Writing in Ortog Online, the researchers present two reconstructions of the Jericho man’s face: The first is a grayscale version with closed eyes and no hair, while the second is a more lifelike, speculative version featuring brown eyes, dark hair and a bushy beard.
“With the data we have, which [is] basically structural, we have a good idea of what … this living person’s face would look like,” Moraes tells Brazilian science magazine Galileu, per Google Translate. “But details like the shape of the hair, the color of the hair and eyes are very difficult to do precisely. So we came up with two approaches.”
The new analysis found that the Jericho man’s skull was noticeably larger than average. Previously, the British Museum team had revealed that the individual’s head was bound during his youth to alter its shape.
“In this case, the bindings have made the top and back of the head broader—different from other practices that aim for an elongated shape,” Alexandra Fletcher, the curator who headed the 2016 project, told Seeker’s Jen Viegas at the time. “I think this was regarded as a ‘good look’ in Jericho.”

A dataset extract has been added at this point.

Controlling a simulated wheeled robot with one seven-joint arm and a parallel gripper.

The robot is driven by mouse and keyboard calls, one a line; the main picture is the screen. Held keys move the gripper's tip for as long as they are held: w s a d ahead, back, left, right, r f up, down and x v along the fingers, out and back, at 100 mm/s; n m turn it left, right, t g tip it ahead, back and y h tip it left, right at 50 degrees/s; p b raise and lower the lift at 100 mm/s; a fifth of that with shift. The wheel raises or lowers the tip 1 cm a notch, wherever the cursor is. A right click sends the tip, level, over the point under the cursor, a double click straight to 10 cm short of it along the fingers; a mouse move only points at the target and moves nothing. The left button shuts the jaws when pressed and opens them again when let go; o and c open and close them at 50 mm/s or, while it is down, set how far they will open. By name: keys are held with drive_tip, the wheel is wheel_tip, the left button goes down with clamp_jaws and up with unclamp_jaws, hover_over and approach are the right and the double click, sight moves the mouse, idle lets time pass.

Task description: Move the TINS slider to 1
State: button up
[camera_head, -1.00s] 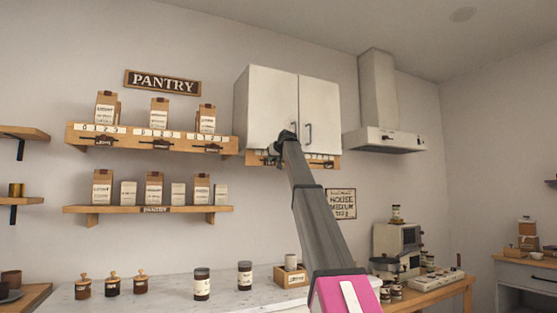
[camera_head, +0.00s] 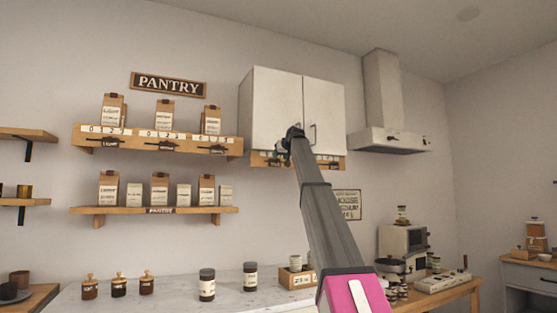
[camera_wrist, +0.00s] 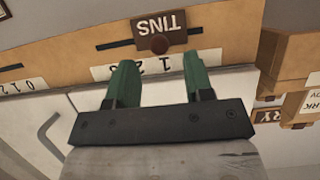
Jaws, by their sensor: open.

The Jericho skulls are far from the only examples of plastered Neolithic craniums discovered in the historic Levant region. Scholars continue to debate the specifics of the practice, from how skulls were selected to how they were used. But as Fletcher wrote in a 2014 blog post, “a general agreement has emerged that the worship of ancestors may be involved.”
Speaking with Seeker, the curator added, “It may have been something these individuals achieved in life that led to them being remembered after death.”
By reconstructing the face of the British Museum skull’s owner, said Fletcher in a 2017 blog post, researchers followed “the ancient process in reverse,” replacing the prehistoric people’s rudimentary reconstruction with one that uses today’s tools and technologies.